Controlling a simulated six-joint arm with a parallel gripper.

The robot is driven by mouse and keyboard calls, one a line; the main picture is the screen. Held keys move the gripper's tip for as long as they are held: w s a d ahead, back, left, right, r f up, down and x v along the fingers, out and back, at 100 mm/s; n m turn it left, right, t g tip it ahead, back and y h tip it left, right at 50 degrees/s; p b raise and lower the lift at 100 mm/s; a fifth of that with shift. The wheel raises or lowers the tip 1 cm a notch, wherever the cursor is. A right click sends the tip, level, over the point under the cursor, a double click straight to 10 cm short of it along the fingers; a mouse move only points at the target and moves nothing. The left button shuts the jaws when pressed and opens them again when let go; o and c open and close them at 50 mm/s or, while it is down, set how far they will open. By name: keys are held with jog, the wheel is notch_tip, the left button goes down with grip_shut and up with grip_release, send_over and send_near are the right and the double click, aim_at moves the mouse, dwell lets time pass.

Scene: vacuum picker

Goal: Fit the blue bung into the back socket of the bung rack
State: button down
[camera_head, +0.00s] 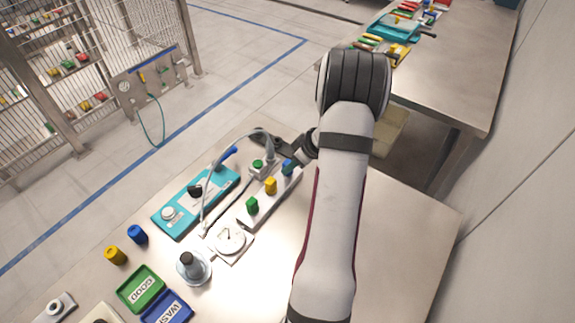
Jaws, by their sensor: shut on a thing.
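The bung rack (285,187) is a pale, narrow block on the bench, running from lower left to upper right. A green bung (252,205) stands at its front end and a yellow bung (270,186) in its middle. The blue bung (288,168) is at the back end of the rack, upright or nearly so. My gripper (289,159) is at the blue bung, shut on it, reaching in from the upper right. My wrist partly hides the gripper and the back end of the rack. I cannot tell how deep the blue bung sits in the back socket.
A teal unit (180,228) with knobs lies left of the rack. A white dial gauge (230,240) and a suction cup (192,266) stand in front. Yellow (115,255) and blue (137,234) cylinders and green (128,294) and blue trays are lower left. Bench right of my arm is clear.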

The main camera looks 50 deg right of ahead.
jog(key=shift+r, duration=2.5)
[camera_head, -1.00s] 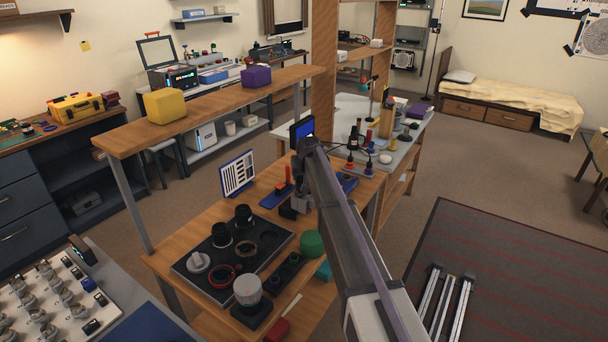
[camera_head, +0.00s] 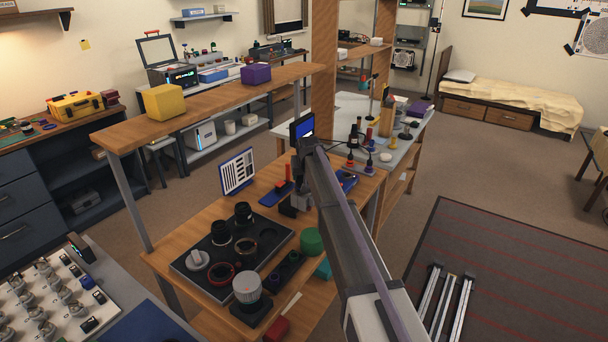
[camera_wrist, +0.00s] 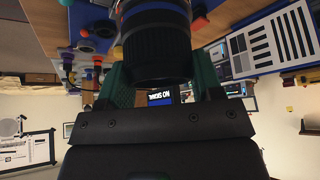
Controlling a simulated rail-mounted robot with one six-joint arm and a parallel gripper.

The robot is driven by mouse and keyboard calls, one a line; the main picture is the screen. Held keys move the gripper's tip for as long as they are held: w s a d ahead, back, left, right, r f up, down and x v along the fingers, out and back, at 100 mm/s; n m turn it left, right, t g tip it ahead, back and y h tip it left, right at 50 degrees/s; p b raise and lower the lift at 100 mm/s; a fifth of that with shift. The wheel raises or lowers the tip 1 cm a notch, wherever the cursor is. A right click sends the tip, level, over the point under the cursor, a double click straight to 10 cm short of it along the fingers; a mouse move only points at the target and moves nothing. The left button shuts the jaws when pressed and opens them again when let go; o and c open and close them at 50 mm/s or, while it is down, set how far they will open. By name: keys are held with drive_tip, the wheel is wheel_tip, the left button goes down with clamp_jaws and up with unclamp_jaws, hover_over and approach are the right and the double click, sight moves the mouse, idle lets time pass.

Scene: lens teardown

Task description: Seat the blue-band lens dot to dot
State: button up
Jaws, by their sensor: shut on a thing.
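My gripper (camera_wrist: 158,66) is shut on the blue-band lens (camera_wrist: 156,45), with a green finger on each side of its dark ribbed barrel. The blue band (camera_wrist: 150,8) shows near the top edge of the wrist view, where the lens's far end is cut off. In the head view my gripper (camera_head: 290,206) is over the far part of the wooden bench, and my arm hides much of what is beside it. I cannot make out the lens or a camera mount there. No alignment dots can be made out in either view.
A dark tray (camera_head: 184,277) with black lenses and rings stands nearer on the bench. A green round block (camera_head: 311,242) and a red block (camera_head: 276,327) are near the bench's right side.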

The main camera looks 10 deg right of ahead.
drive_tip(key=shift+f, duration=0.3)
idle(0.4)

○ ○ ○ ○ ○

Go through the listing above and write it all out exactly, leaving out any picture.

Controlling a simulated six-joint arm with a parallel gripper.

The robot is driven by mouse and keyboard calls, one a line; the main picture is the screen. Held keys move the gripper's tip for as long as they are held: w s a d ahead, back, left, right, r f up, down and x v along the fingers, out and back, at 100 mm/s; n m turn it left, right, t g tip it ahead, back and y h tip it left, right at 50 degrees/s; p b raise and lower the lift at 100 mm/s; a fifth of that with shift. The wheel raises or lowers the tip 1 cm a notch, wherever the cursor is. A right click sends the tip, level, over the point under the cursor, a double click straight to 10 cm short of it along the fingers; a mouse move only points at the target and moves nothing. The left button shuts the jaws when pressed and opens them again when let go; o and c open and close them at 50 mm/s or, while it is down, set how far they will open. By name: keys are held with jog, the wheel is notch_tip, the left button goes down with grip_shut and up with grip_release, send_over and send_near are the right and the double click, aim_at moves the mouse, dwell lets time pass.

Scene: vacuum picker

Goal: Fit the blue bung into the back socket of the bung rack
State: button down
[camera_head, +0.00s] 
Jaws, by their sensor: shut on a thing.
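The bung rack (285,187) is a pale, narrow block on the bench, running from lower left to upper right. A green bung (252,205) stands at its front end and a yellow bung (270,186) in its middle. The blue bung (288,168) is at the back end of the rack, upright or nearly so. My gripper (289,159) is at the blue bung, shut on it, reaching in from the upper right. My wrist partly hides the gripper and the back end of the rack. I cannot tell how deep the blue bung sits in the back socket.
A teal unit (180,228) with knobs lies left of the rack. A white dial gauge (230,240) and a suction cup (192,266) stand in front. Yellow (115,255) and blue (137,234) cylinders and green (128,294) and blue trays are lower left. Bench right of my arm is clear.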

The main camera looks 50 deg right of ahead.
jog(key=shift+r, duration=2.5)
[camera_head, -1.00s] 
[camera_head, +0.00s] 
[camera_wrist, +0.00s] 
Controlling a simulated rail-mounted robot with one six-joint arm and a parallel gripper.

The robot is driven by mouse and keyboard calls, one a line; the main picture is the screen. Held keys move the gripper's tip for as long as they are held: w s a d ahead, back, left, right, r f up, down and x v along the fingers, out and back, at 100 mm/s; n m turn it left, right, t g tip it ahead, back and y h tip it left, right at 50 degrees/s; p b raise and lower the lift at 100 mm/s; a fifth of that with shift. The wheel raises or lowers the tip 1 cm a notch, wherever the cursor is. A right click sends the tip, level, over the point under the cursor, a double click straight to 10 cm short of it along the fingers; a mouse move only points at the target and moves nothing. The left button shuts the jaws when pressed and opens them again when let go; o and c open and close them at 50 mm/s or, while it is down, set how far they will open. By name: keys are held with drive_tip, the wheel is wheel_tip, the left button goes down with clamp_jaws and up with unclamp_jaws, hover_over and approach are the right and the double click, sight moves the mouse, idle lets time pass.

Scene: lens teardown

Task description: Seat the blue-band lens dot to dot
State: button up
Jaws, by their sensor: shut on a thing.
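My gripper (camera_wrist: 158,66) is shut on the blue-band lens (camera_wrist: 156,45), with a green finger on each side of its dark ribbed barrel. The blue band (camera_wrist: 150,8) shows near the top edge of the wrist view, where the lens's far end is cut off. In the head view my gripper (camera_head: 290,206) is over the far part of the wooden bench, and my arm hides much of what is beside it. I cannot make out the lens or a camera mount there. No alignment dots can be made out in either view.
A dark tray (camera_head: 184,277) with black lenses and rings stands nearer on the bench. A green round block (camera_head: 311,242) and a red block (camera_head: 276,327) are near the bench's right side.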

The main camera looks 10 deg right of ahead.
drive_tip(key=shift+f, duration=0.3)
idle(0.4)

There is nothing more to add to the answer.